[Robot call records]

========================================================================

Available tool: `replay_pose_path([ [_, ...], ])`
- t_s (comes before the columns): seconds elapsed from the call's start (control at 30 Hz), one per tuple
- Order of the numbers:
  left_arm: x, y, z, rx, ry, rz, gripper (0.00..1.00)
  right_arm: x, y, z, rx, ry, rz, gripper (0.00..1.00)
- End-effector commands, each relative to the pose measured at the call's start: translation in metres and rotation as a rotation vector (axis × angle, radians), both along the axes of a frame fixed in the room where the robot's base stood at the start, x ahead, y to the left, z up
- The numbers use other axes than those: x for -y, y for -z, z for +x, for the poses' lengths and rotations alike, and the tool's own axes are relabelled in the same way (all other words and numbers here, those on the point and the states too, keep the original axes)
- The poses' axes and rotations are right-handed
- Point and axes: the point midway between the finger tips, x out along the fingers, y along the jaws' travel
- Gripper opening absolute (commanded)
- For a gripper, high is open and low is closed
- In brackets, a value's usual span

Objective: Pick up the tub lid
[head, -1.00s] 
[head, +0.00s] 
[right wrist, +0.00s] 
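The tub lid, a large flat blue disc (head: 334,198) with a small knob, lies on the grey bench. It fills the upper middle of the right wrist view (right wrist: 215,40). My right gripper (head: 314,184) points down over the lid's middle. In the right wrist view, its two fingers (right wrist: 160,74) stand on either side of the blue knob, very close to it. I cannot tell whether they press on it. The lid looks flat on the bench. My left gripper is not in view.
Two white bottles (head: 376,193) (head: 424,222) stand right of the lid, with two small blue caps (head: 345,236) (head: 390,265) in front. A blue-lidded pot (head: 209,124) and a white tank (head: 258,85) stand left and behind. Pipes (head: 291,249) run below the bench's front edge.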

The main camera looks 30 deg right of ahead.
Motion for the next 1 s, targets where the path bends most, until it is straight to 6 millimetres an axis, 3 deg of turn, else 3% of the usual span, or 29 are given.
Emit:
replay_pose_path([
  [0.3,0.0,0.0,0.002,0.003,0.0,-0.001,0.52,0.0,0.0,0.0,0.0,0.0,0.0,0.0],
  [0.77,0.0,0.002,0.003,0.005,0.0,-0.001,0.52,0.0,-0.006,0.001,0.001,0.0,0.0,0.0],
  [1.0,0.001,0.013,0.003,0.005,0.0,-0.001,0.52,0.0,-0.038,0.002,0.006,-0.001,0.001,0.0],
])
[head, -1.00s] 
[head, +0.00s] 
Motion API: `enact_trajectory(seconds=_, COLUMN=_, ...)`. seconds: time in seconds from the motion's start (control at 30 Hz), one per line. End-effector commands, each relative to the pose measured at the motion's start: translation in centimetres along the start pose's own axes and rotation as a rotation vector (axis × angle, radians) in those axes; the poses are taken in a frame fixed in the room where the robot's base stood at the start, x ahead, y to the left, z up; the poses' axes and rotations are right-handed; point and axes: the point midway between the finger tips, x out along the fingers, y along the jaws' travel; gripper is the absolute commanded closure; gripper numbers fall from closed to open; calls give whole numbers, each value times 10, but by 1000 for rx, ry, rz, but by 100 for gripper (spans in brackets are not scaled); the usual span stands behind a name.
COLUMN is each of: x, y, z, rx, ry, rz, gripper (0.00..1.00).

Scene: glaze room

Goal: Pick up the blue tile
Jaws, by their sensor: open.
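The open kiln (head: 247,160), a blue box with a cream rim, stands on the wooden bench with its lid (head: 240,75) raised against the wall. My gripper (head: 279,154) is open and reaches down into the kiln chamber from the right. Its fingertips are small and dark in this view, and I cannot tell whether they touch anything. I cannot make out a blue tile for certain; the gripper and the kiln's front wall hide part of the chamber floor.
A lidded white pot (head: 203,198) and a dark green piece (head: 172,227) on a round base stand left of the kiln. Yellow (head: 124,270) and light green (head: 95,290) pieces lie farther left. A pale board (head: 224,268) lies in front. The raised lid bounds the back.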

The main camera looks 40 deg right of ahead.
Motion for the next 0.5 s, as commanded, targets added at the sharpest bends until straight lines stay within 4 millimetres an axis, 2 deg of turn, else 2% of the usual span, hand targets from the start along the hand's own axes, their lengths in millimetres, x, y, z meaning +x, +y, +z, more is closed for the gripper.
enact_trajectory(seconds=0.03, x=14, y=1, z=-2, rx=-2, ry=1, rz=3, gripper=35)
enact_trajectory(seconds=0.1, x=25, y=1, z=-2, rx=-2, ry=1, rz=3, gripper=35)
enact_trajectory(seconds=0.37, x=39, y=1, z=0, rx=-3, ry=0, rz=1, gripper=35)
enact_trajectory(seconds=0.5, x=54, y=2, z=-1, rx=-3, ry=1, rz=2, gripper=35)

========================================================================

- _Requirement_
How many lines of the data contain the word "Pick"? Answer with the number alone.

- _Answer below_
2